The JSON file has just one field:
Field name | Type | Description |
---|---|---|
next_id | Number (64 bit unsigned integer) | Next identifier to use when adding a new media asset |
Tasks tracker
The task tracker file, named tasks.json
is an unencrypted JSON file used to store the number of used task identifiers, in order to prevent duplicates. It also stores the pending tasks, in order to continue them in case of a vault restart.
The JSON file contains the following fields:
Field name | Type | Description |
---|---|---|
next_id | Number (64 bit unsigned integer) | Next identifier to use when creating a new task |
pending | Object (Mapping String -> PendingTask) | Mapping. For each pending task, the required metadata to restart them |
The PendingTask
objects have the following fields:
Field name | Type | Description |
---|---|---|
id | Number (64 bit unsigned integer) | Task identifier |
media_id | Number (64 bit unsigned integer) | Media asset ID |
type | Number (8 bit unsigned integer) | Task type. It can be: 0 (Encode original), 1 (Encode extra resolution) or 2 (Generate video previews) |
first_time_enc | Boolean | True if this task is the first time the asset is being encoded (was just uploaded) |
resolution | Object { width : Width (px), height : Height (px), fps : Frames per second } | Resolution for type = 1 |
Albums file
The albums file, named albums.pmv
is an encrypted JSON file used to store the list of existing albums in the vault.

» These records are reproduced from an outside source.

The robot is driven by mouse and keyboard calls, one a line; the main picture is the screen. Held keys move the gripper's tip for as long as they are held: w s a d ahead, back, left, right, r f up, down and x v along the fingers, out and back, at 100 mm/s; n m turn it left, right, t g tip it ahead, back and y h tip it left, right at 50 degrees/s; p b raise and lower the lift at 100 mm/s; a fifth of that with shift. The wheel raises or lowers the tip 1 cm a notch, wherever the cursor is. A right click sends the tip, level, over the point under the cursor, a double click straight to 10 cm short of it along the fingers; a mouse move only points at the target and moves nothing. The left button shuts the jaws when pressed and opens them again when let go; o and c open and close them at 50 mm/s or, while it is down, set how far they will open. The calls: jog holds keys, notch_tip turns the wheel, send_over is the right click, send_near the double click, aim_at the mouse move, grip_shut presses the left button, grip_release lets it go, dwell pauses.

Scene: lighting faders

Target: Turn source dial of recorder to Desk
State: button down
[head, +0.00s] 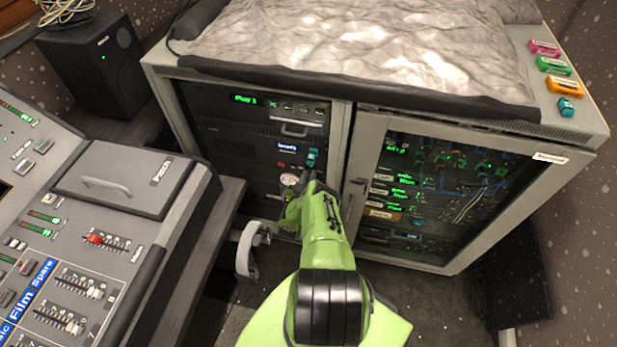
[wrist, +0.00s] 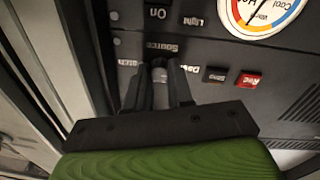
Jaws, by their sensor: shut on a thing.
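The recorder's source dial (wrist: 160,74) is a small grey knob under the "Source" label in the wrist view. My gripper (wrist: 157,80) is shut on it, one dark finger on each side. The "Desk" label (wrist: 190,69) is right of the dial, and a partly hidden label ending in "atch" (wrist: 128,63) is on its left. The fingers hide much of the dial, and I cannot tell which label it points to. In the head view my gripper (head: 311,178) reaches the panel in the rack's left bay and hides the dial.
A dark stop button (wrist: 215,75), a red Rec button (wrist: 248,81) and a round gauge (wrist: 262,12) lie right of the dial. The rack's glass door (head: 440,200) is at right in the head view. A mixing desk (head: 110,215) stands at left.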

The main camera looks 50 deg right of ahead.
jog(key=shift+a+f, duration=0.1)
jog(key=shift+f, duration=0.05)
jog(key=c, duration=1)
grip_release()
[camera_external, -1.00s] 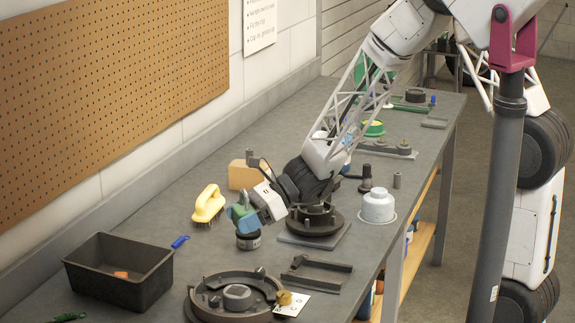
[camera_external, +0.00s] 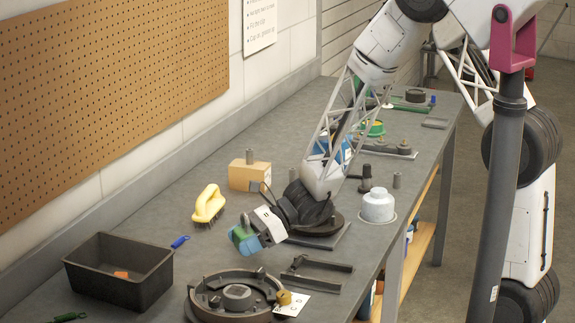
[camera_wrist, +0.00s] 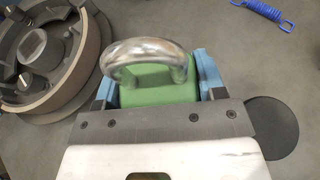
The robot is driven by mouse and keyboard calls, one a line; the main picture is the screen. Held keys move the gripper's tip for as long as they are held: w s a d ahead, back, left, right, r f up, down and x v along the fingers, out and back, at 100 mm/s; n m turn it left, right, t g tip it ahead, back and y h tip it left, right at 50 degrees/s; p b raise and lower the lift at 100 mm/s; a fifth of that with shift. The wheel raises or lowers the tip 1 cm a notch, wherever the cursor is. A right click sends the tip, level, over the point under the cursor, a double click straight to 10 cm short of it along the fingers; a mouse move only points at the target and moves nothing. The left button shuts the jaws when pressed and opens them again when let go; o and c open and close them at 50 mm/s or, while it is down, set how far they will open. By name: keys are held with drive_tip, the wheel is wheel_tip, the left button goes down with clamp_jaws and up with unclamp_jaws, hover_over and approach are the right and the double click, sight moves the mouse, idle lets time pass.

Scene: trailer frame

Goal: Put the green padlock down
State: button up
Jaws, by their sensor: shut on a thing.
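My gripper (camera_external: 244,238) is shut on the green padlock (camera_wrist: 160,93), which sits between its blue fingers. The padlock's silver shackle (camera_wrist: 146,50) arches up from the green body in the wrist view. In the external view only a bit of the green padlock (camera_external: 234,236) shows at the gripper's tip. The gripper is over the grey workbench (camera_external: 195,262), behind the round ring fixture. I cannot tell for sure whether the padlock touches the bench.
The ring fixture (camera_external: 237,299), with a brass-coloured piece (camera_external: 284,297) at its rim, stands in front. A black bin (camera_external: 118,272) is at left, a yellow brush (camera_external: 208,204) behind. A dark disc (camera_wrist: 270,122) lies right of the gripper in the wrist view.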

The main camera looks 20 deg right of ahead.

The file has the following fields:
Field name | Type | Description |
---|---|---|
next_id | Number (64 bit unsigned integer) | Identifier to use for the next album, when creating a new one. |
albums | Object { Mapping ID -> Album } | List of albums. For each album it maps its identifier to its metadata |
The Album
object has the following fields:
Field name | Type | Description |
---|---|---|
name | String | Name of the album |
lm | Number (64 bit integer) | Last modified timestamp. Unix milliseconds format |
list | Array<Number (64 bit unsigned integer)> | List of media asset identifiers contained in the album |
Tags file
The tags file, named tag_list.pmv
is an encrypted JSON file used to store the list of existing tags in the vault.
The file has the following fields:
Field name | Type | Description |
---|---|---|
next_id | Number (64 bit unsigned integer) | Identifier to use for the next tag, when creating a new one. |
tags | Object { Mapping ID -> String } | List of tags. For each tag, it maps its identifier to its name |
User configuration file
The user configuration file, named user_config.pmv
is an encrypted JSON file used to store the vault configuration set by the user.
The file has the following fields:
Field name | Type | Description |
---|---|---|
title | String | Vault custom title |
css | String | Custom CSS for the frontend |
max_tasks | Number (32 bit integer) | Max number of tasks to run in parallel |
encoding_threads | Number (32 bit integer) | Max number of threads to use for a single encoding task |
video_previews_interval | Number (32 bit integer) | Video previews interval (seconds) |
resolutions | Array<VideoResolution> | Resolutions to automatically encode when uploading a video |
image_resolutions | Array<ImageResolution> | Resolutions to automatically encode when uploading an image |
The VideoResolution
object has the following fields:
Field name | Type | Description |
---|---|---|
width | Number (32 bit unsigned integer) | Width in pixels |
height | Number (32 bit unsigned integer) | Height in pixels |
fps | Number (32 bit unsigned integer) | Frames per second |
The ImageResolution
object has the following fields:
Field name | Type | Description |
---|---|---|
width | Number (32 bit unsigned integer) | Width in pixels |
height | Number (32 bit unsigned integer) | Height in pixels |
Main index file
The main index file, named main.index
is an index file containing every single media asset identifier existing in the vault.
This file is used to check if a media asset exists and to perform searches when a tag filter is not specified.